Despite this overwhelming evidence of how disastrous these policies are The Hollywood Reporter’s Georg Zsalai reports that Paramount CEO Bob Bakish attended Paramount Global’s 5th annual global Inclusion Week where he declared, “I, our senior leadership team and our board believe that we will be more successful with DE&I at the core of our business.”
He added, “We all come from different places, and understanding people’s perspectives is actually what this week is all about. Diversity, equity and inclusion is fundamental to our business.”
Bakish was not alone in his comments.
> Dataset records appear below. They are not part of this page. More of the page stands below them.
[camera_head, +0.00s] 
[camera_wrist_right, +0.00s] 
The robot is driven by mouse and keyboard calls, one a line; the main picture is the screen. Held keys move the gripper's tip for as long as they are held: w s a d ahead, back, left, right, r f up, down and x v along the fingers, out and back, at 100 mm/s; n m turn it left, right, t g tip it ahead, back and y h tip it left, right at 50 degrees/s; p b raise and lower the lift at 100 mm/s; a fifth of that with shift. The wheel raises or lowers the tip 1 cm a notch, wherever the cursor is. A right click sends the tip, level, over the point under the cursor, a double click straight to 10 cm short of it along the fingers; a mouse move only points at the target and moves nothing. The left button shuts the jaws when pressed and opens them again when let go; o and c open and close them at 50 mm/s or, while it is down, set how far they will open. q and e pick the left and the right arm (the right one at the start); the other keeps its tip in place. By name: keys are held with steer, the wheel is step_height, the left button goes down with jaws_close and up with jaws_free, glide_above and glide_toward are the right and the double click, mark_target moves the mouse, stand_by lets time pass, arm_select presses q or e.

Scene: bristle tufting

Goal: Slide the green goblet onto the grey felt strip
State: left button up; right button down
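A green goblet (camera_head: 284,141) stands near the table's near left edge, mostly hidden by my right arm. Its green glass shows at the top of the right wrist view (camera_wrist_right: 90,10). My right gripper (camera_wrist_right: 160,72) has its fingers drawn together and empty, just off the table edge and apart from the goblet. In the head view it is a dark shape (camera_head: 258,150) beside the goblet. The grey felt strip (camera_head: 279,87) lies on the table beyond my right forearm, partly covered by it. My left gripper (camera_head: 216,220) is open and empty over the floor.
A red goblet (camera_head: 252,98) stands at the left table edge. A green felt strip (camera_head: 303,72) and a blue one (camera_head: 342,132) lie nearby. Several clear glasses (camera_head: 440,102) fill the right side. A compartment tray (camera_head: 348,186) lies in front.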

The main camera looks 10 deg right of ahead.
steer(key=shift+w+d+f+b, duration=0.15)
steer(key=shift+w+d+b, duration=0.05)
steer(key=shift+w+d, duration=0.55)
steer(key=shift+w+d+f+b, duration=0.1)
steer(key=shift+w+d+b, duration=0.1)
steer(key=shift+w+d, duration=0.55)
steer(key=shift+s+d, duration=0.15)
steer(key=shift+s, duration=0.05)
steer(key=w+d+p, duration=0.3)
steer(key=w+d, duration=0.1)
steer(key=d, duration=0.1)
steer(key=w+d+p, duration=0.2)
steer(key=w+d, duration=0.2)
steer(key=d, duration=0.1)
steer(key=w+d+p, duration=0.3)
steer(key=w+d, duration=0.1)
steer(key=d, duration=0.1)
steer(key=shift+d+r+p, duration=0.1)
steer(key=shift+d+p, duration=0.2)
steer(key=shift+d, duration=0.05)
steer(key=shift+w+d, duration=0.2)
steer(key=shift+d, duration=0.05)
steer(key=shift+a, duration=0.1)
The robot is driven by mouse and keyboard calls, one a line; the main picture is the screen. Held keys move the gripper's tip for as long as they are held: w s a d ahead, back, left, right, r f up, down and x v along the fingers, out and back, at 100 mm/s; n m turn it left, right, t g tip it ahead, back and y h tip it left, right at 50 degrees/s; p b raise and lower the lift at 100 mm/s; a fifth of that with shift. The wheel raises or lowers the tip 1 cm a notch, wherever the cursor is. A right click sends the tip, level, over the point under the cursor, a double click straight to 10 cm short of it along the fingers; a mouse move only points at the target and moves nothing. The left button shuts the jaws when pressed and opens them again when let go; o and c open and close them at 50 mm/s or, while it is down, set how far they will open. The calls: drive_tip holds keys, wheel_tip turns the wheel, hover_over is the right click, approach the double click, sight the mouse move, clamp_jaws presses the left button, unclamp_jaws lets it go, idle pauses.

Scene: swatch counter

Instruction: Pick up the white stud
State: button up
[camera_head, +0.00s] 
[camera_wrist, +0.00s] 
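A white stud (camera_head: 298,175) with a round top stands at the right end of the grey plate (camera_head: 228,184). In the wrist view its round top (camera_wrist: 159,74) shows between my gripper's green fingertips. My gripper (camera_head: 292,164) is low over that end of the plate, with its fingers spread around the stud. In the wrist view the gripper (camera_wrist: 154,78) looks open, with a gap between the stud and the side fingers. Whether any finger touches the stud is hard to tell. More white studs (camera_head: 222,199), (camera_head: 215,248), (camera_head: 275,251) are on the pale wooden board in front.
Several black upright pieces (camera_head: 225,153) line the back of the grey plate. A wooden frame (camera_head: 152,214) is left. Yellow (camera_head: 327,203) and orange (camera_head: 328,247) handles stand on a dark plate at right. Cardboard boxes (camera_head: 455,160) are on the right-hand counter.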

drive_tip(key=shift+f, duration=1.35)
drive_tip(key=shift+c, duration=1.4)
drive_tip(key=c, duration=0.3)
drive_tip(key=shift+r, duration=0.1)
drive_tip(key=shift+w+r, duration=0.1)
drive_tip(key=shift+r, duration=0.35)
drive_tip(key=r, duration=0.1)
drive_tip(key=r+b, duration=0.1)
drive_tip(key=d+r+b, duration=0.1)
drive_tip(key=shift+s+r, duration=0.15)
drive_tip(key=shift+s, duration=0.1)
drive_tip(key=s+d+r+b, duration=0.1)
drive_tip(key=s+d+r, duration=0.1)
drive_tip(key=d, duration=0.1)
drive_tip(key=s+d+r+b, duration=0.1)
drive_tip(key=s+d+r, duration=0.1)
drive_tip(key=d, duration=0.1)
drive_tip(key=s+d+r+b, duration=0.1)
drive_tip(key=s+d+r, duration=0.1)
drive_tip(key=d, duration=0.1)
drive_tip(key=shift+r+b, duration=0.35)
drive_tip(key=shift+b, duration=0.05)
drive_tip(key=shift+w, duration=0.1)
Marva Smalls, Paramount’s executive VP and head of the Office of Global Inclusion revealed the whole DIE initiative the company has embraced was a United Kingdom government action.
She said, “Inclusion Week actually began in the U.K. in 2018 in response to a call to action from the U.K. government for corporations to really spotlight the importance of diversity, equity and inclusion.”
“It ignited something in us to say ‘Wow, what a great concept to create an immersive experience to amplify our commitment to diversity, equity and inclusion,” she continued. “So we took that seed of an idea from the U.K. and then in 2019 amplified it across our footprint, with heavy emphasis in the U.K., the U.S., Los Angeles with a theme of Be You – Belong.”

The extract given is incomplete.